Truth is, Russians might have also discovered their own country through the foreigner’s eyes. This duality to Russian identity is not new: Russians have their own image of themselves but are also constantly aware of the way the west perceives them. It’s a spectrum that stretches from Bond villains to spies to women as sexualised objects, to the east in general, as some exotic unknowable area. So it was tempting, for once, to just pretend that everything is fine; to feel human, open, equal, part of the celebration. Fine, however, doesn’t equal free -- because pretending that everything is fine is just how status quo works.

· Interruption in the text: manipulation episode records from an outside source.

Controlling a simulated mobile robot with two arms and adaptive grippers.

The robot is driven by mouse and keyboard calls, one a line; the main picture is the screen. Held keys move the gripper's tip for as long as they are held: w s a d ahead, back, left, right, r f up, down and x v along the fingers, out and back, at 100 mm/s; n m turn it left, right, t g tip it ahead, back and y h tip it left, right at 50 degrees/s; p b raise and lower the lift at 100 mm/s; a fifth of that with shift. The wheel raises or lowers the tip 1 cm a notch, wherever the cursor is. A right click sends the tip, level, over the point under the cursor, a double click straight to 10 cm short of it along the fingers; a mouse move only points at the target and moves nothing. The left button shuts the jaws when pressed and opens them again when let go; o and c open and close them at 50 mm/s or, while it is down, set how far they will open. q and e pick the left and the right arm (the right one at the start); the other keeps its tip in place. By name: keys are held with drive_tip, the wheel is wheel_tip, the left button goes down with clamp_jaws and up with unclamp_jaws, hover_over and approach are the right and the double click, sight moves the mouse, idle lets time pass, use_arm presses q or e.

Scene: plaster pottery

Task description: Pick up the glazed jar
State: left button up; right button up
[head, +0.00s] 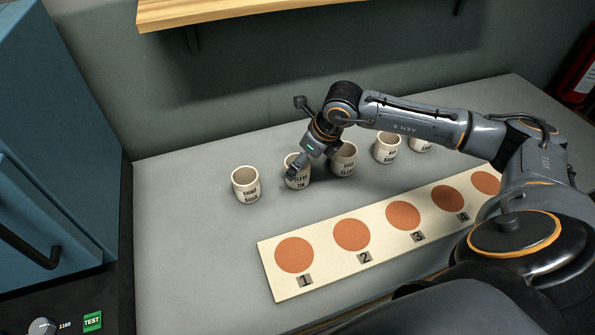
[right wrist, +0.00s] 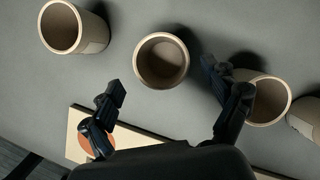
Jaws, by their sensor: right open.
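Several pale, open-topped jars with dark printed labels stand upright in a row on the grey table. The leftmost jar (head: 246,184) stands clear. The second jar (head: 297,177), its label seeming to read "CLEAR TIN", is partly hidden by my right gripper (head: 305,165). The third jar (head: 343,159) is just right of it, partly behind the arm. I cannot tell which jar is the glazed one. In the right wrist view my right gripper (right wrist: 163,80) is open and empty, with one jar (right wrist: 162,61) ahead between its fingers. My left gripper is not in view.
A cream board (head: 330,265) with orange discs and numbers lies in front of the jars. More jars (head: 387,148) stand to the right. A wooden shelf (head: 220,10) hangs above. A blue cabinet (head: 50,150) stands left. The table's left end is clear.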

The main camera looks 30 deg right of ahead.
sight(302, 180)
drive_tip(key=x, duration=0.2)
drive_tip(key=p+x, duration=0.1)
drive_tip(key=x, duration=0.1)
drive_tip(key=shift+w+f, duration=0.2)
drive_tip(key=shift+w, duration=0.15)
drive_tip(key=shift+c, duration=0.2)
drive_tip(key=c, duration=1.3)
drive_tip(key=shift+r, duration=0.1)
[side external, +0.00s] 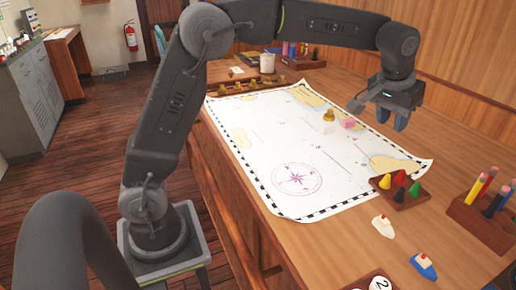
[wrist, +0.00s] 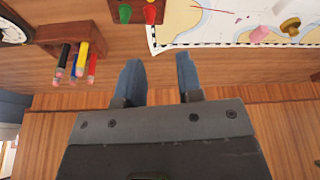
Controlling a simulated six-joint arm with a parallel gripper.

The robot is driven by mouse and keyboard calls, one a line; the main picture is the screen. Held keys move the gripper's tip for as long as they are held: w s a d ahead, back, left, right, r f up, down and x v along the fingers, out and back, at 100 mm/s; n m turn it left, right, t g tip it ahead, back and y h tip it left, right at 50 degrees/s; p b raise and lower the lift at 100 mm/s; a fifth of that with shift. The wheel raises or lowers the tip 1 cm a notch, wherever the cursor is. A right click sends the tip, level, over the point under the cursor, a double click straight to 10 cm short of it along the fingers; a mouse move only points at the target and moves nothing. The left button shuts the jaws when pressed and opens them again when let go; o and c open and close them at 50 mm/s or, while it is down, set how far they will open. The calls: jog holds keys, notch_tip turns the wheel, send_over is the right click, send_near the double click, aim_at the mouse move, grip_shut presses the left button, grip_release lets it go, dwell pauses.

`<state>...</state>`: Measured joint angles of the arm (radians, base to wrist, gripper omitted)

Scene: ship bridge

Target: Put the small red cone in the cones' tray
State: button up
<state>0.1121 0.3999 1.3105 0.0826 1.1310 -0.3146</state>
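A small dark red-brown tray (side external: 400,199) stands at the near right corner of the chart, with a yellow, a red, a green and a black cone on it. The red cone (side external: 400,178) stands upright at the tray's far side. My gripper (side external: 393,119) is above the table near the back right edge of the chart, away from the tray. Its fingers (wrist: 158,72) are apart with nothing between them.
A chart (side external: 300,140) covers the table's middle, with a brass piece (side external: 329,115) and a pink block (side external: 348,122) on it. A pen holder (side external: 480,222) stands right of the tray. A white boat (side external: 383,227) and a blue boat (side external: 424,266) lie nearer.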

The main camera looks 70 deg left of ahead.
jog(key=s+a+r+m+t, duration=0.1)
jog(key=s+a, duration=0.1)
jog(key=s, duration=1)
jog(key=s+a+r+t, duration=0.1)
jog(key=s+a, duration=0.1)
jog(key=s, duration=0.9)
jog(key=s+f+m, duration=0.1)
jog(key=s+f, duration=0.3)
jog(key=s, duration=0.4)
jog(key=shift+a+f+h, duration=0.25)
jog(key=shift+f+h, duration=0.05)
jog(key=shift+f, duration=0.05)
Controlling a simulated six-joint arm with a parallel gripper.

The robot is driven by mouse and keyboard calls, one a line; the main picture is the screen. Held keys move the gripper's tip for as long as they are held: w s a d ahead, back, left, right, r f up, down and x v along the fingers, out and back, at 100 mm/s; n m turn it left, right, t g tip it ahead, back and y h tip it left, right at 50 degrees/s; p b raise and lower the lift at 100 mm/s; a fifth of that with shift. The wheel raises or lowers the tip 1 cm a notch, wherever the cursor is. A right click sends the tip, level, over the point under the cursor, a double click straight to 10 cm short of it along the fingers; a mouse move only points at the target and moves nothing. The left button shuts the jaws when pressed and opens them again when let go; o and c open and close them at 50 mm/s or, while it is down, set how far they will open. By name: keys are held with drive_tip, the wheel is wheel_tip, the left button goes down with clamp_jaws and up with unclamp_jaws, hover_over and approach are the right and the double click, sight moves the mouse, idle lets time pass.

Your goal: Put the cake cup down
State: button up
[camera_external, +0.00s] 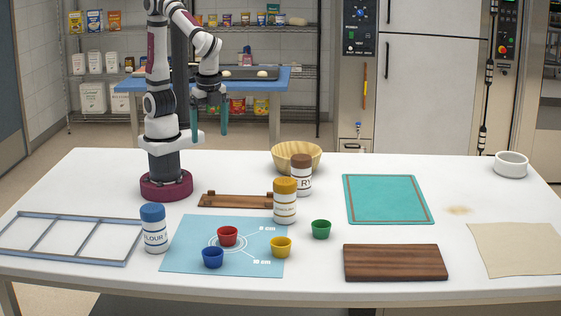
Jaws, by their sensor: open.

Coming back to the figure of a policeman in the Russian psyche, I couldn’t help but remember how my friends, when we were all in our early 20s, getting ready for a party, would take some extra cash to bribe a policeman in case we got caught drinking on the street (street drinking is illegal in Russia, although the regulation wasn’t enforced during the World Cup). Police are the reason why a lot of Russians have a chronic distrust in and fear of the authorities. It’s common knowledge that the police are not only not helpful, but also potentially dangerous (and often beat up and arrest teenagers at rallies). So it was refreshing to see them transform, even if only for a month, into mythical heavenly policemen who are nice and helpful. The heavenly policeman was clearly at work when it came to the Pussy Riot jail sentence -- only 15 days for something of such big political significance.

In the end, the Russian status quo survives from habit, because it’s devastatingly easy to get used to the most terrible things. Faith in using your voice in the public space is something which doesn’t come easily. But looking at the new generation of teenage protesters, at Russian women calling out patriarchal and sexist comments in the media, and at the Pussy Riot performance during the World Cup makes one believe that things can -- and should change.